Items listed in a dataset:
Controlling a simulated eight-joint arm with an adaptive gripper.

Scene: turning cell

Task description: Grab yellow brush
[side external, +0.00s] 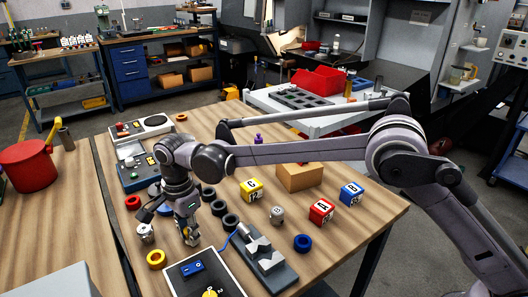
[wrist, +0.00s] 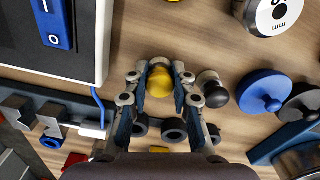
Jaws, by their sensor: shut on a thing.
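A yellow round-bodied piece with a pale top, which looks like the yellow brush (wrist: 159,82), sits between my fingertips in the wrist view. My gripper (wrist: 160,88) is shut on it, with one finger on each side. In the side view my gripper (side external: 190,236) points down, low over the wooden table near its front left part. The brush is hidden behind the fingers there, and I cannot tell whether it touches the table.
A black knob with a silver top (wrist: 213,90) stands close beside my right finger. A blue knob (wrist: 262,91) lies further right. A dark switch panel (side external: 205,276) is in front, and a metal V-block fixture (side external: 262,256) is to the right.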

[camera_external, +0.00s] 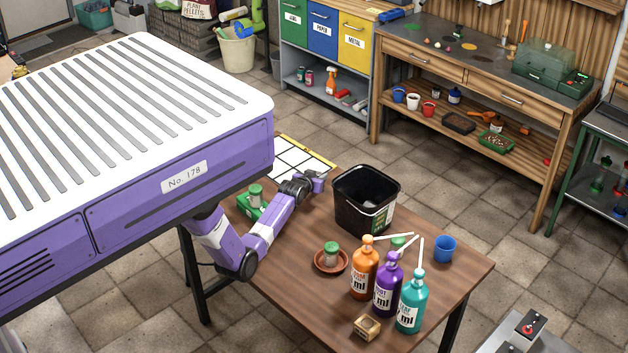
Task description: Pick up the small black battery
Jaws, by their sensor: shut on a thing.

Work instructions: Reproduce the material above in full and without alteration, but skip all pictures.

Final answer:
Controlling a simulated eight-joint arm with an adaptive gripper.

Scene: turning cell

Task description: Grab yellow brush
[side external, +0.00s] 
[wrist, +0.00s] 
Jaws, by their sensor: shut on a thing.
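A yellow round-bodied piece with a pale top, which looks like the yellow brush (wrist: 159,82), sits between my fingertips in the wrist view. My gripper (wrist: 160,88) is shut on it, with one finger on each side. In the side view my gripper (side external: 190,236) points down, low over the wooden table near its front left part. The brush is hidden behind the fingers there, and I cannot tell whether it touches the table.
A black knob with a silver top (wrist: 213,90) stands close beside my right finger. A blue knob (wrist: 262,91) lies further right. A dark switch panel (side external: 205,276) is in front, and a metal V-block fixture (side external: 262,256) is to the right.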

[camera_external, +0.00s] 
Task description: Pick up the small black battery
Jaws, by their sensor: shut on a thing.

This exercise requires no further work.